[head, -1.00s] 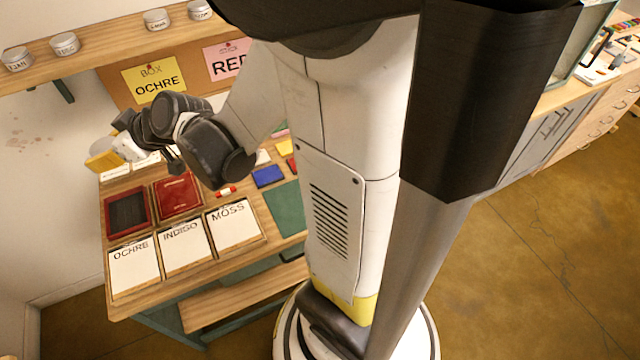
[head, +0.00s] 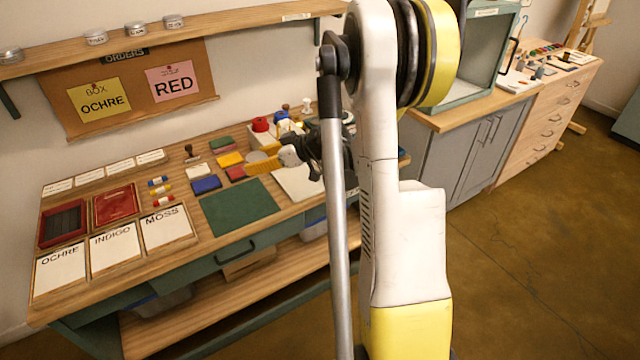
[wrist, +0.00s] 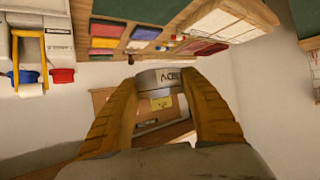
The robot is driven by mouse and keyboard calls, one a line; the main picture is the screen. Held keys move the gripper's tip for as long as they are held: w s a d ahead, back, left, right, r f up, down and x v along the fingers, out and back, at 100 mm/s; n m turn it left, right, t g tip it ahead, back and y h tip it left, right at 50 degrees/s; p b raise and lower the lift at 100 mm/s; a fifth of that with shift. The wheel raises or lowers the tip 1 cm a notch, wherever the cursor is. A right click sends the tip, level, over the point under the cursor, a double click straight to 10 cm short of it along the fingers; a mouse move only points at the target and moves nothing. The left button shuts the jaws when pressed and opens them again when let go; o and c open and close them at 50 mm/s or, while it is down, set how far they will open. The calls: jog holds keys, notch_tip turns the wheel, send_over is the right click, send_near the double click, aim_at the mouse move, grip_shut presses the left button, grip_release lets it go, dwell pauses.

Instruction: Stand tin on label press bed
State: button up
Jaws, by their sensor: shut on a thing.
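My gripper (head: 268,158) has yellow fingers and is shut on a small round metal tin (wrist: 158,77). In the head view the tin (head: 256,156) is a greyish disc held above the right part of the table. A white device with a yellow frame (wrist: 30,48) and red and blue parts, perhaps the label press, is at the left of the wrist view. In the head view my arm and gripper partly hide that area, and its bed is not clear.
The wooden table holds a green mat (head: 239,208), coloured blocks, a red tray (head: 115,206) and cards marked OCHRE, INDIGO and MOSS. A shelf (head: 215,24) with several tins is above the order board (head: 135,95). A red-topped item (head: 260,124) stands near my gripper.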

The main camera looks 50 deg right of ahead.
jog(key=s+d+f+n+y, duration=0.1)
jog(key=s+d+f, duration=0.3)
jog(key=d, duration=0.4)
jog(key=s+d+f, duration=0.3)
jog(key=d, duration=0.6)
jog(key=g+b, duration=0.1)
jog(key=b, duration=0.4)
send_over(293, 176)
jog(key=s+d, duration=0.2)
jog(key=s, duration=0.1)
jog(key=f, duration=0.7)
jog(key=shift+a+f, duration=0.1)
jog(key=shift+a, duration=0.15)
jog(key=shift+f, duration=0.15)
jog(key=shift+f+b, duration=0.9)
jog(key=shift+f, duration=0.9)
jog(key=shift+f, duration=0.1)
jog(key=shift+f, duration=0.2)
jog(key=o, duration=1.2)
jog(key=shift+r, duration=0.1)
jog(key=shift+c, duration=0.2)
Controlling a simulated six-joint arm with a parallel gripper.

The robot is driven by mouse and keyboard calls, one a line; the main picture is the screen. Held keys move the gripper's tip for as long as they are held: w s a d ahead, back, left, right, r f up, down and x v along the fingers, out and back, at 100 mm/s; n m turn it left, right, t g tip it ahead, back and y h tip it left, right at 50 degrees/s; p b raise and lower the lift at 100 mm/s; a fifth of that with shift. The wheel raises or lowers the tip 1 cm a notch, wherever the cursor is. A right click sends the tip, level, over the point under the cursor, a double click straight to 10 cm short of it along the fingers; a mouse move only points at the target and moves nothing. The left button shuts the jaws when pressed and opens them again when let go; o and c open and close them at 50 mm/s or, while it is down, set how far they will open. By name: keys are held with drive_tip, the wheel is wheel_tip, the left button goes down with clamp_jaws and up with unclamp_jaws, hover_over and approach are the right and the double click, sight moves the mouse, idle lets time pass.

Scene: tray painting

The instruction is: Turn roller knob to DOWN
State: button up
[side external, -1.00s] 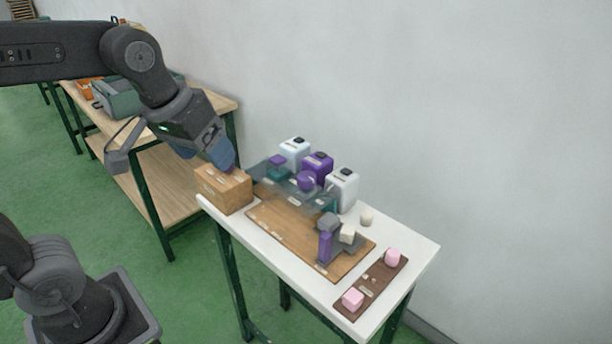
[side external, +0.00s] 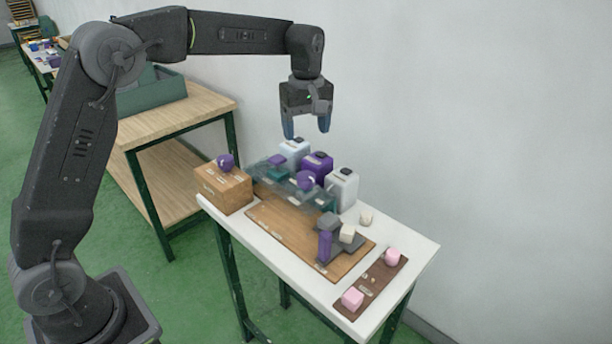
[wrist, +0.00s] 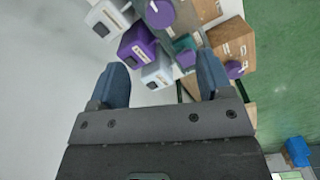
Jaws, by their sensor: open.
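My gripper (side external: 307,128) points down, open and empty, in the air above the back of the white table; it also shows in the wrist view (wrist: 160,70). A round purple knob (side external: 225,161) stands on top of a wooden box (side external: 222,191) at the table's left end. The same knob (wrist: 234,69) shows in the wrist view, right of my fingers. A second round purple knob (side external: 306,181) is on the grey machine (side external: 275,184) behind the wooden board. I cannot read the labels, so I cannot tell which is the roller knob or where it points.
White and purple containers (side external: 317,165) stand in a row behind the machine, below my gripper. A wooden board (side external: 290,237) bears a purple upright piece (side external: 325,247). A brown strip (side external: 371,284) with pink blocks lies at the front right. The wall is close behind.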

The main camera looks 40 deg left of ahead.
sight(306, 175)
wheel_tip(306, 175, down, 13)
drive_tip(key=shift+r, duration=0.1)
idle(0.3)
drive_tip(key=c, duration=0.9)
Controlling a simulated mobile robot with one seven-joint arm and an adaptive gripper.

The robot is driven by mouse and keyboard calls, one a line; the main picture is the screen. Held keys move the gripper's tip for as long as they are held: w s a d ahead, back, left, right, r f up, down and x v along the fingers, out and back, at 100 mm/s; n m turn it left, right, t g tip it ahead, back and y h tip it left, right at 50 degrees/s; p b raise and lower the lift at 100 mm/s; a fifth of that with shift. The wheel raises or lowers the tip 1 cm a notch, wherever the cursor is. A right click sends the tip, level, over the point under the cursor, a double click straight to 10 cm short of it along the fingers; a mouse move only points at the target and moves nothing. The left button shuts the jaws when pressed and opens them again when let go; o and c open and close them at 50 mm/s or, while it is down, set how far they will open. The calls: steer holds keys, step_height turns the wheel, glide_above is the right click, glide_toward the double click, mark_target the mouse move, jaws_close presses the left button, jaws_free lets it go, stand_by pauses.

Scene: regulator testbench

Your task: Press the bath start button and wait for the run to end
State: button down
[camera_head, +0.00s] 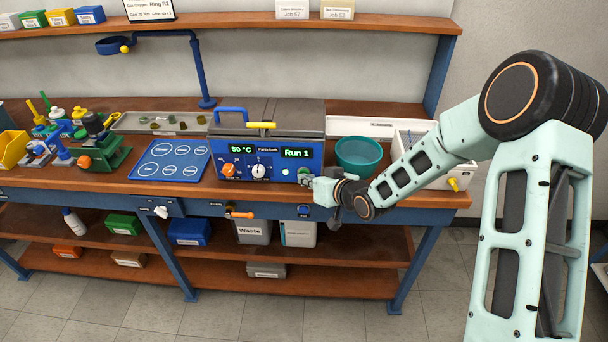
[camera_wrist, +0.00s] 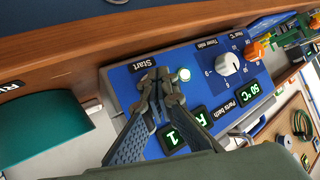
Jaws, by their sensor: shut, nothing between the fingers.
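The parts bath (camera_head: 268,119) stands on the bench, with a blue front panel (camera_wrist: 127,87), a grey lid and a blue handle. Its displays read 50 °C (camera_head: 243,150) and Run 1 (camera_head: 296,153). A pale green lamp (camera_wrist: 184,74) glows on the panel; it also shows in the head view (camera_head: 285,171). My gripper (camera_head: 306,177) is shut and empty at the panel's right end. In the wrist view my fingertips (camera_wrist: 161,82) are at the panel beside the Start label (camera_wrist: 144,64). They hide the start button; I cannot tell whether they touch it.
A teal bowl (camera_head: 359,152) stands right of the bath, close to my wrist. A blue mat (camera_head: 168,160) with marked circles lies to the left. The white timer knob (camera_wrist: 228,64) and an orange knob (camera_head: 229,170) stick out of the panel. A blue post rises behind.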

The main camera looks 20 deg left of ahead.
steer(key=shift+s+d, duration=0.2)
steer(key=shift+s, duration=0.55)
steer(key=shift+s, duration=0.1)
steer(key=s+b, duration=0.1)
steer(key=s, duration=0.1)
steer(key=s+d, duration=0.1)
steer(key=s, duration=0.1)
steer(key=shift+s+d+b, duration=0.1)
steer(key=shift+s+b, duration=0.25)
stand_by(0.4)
--
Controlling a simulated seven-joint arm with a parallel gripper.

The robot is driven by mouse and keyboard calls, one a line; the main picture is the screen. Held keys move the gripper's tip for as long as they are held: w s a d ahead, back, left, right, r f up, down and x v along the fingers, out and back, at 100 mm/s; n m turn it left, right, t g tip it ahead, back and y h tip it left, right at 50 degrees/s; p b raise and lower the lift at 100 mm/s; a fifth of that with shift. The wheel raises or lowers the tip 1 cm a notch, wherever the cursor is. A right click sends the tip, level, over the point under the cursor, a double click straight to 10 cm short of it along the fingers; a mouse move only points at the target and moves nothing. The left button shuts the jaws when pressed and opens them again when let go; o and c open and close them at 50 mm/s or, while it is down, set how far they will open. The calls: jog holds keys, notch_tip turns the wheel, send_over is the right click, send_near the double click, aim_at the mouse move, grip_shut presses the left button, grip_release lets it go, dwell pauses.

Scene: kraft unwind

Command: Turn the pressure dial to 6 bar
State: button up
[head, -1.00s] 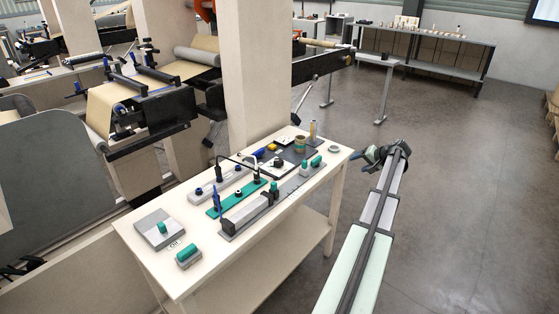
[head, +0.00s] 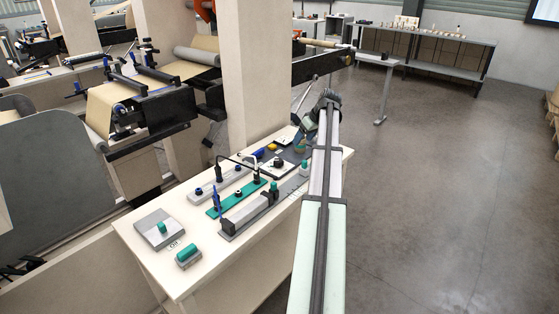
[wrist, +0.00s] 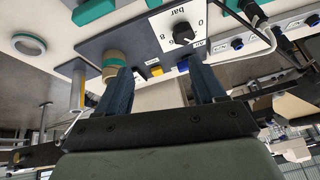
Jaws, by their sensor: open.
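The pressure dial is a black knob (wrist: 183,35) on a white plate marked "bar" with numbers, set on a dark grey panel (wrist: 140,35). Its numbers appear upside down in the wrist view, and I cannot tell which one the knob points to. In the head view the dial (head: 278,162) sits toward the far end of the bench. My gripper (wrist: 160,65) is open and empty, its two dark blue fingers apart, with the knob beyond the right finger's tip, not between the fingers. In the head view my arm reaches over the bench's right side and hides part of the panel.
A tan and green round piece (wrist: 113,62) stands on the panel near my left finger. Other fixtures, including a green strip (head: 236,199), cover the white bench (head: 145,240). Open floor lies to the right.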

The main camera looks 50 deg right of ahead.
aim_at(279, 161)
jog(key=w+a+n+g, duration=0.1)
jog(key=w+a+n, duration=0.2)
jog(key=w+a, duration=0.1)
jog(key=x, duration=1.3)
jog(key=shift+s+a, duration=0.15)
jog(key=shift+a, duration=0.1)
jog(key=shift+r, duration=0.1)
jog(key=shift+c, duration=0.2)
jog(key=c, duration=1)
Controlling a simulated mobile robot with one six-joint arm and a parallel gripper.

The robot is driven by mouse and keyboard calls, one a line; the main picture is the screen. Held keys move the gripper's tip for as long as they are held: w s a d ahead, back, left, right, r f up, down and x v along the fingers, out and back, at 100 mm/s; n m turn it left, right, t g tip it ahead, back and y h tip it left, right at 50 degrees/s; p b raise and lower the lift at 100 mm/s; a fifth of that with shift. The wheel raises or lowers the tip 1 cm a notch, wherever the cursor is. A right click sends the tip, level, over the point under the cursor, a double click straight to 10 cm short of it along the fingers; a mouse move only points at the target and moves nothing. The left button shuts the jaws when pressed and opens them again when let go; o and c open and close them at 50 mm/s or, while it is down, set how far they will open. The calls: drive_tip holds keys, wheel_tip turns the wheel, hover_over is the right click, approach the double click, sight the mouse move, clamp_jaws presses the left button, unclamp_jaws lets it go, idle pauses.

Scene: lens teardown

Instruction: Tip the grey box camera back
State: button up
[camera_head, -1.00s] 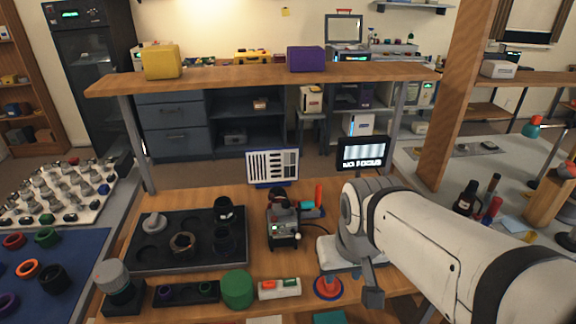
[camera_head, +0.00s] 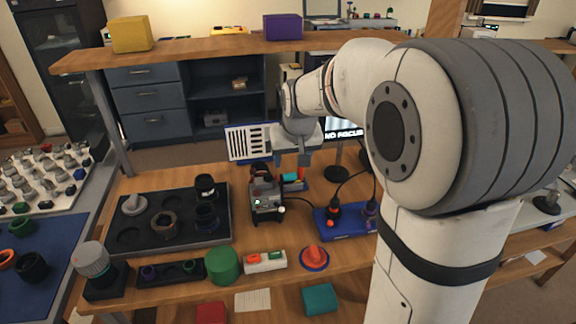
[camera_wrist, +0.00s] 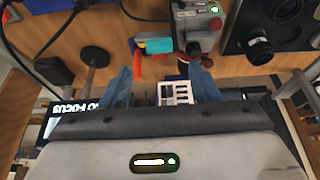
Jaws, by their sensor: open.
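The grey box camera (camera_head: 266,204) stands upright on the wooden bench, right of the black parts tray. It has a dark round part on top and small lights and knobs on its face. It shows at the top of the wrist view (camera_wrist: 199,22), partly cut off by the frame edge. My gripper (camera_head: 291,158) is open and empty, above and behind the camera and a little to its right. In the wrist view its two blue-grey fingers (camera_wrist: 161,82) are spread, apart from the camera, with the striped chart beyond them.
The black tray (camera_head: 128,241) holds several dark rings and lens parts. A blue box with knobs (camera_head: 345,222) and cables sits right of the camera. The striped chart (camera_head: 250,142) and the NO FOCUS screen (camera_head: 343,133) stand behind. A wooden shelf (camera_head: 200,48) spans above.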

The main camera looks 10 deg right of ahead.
...
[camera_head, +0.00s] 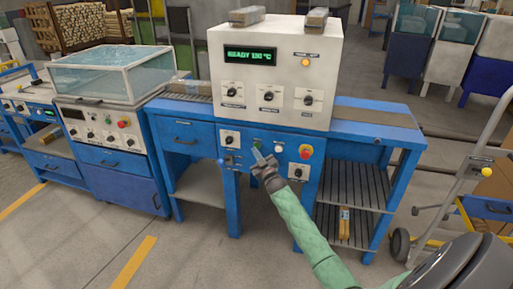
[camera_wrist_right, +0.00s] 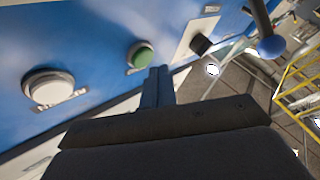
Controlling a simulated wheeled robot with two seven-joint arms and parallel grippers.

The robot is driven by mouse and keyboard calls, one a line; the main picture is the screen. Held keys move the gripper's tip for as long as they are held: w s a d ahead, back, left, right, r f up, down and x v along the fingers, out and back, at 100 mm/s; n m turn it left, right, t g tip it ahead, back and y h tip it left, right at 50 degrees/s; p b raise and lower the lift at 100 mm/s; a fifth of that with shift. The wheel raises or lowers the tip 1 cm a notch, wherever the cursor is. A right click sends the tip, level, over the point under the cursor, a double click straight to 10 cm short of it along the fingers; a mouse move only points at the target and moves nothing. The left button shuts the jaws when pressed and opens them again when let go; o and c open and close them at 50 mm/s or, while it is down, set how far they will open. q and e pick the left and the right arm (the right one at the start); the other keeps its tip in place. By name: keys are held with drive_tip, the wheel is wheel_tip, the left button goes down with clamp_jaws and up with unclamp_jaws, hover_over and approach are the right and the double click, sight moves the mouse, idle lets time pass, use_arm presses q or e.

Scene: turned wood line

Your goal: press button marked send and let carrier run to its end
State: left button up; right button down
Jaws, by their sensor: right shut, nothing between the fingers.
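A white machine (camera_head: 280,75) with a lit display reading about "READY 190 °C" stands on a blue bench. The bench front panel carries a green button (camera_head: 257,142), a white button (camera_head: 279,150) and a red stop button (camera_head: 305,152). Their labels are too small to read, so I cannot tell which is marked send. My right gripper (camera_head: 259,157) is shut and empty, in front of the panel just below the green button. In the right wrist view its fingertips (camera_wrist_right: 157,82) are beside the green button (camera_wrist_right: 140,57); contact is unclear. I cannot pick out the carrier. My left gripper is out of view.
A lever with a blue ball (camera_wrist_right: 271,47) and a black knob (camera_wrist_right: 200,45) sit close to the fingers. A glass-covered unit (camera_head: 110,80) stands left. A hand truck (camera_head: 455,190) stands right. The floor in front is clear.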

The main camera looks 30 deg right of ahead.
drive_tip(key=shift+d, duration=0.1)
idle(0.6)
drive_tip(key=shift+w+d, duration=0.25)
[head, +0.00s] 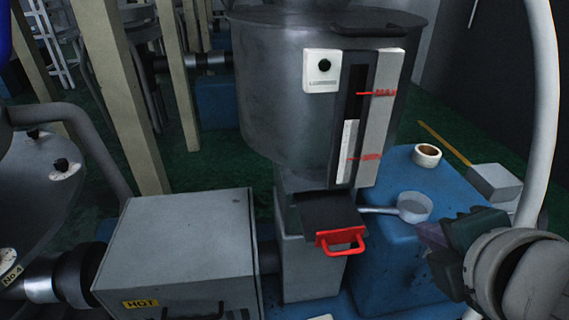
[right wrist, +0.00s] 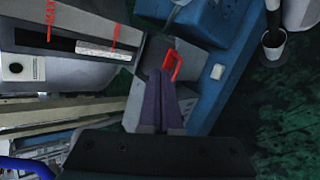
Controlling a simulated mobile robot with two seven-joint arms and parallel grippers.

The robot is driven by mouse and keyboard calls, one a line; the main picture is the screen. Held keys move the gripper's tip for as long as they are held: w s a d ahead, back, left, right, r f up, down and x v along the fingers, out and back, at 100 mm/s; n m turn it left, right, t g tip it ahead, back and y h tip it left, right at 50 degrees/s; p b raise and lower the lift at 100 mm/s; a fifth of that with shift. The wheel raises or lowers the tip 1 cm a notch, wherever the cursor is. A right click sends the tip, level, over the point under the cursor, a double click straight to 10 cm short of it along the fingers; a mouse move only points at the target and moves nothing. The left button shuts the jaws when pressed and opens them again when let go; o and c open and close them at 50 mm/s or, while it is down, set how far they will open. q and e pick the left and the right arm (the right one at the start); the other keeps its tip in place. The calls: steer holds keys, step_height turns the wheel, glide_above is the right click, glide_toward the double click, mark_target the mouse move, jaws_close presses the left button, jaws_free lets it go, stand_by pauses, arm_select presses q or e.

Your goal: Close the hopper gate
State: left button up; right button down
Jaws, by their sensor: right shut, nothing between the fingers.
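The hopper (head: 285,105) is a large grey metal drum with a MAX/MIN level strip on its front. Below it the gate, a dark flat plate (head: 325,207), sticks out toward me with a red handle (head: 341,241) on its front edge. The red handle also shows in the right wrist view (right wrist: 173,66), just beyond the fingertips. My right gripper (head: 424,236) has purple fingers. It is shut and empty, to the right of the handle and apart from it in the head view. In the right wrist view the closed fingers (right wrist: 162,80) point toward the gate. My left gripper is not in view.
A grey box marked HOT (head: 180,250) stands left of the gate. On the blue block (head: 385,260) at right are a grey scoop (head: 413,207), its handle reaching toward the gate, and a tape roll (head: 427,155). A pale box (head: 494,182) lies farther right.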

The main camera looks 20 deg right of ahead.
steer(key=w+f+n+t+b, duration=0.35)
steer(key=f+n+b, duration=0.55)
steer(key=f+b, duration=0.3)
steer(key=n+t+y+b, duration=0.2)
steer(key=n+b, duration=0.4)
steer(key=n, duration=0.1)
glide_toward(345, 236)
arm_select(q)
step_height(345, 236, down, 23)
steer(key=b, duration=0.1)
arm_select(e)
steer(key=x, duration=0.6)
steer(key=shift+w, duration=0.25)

- [STATED GOAL]
Report how many lines of the preceding records include "joint". Output the number only.

- [WRITTEN ANSWER]
6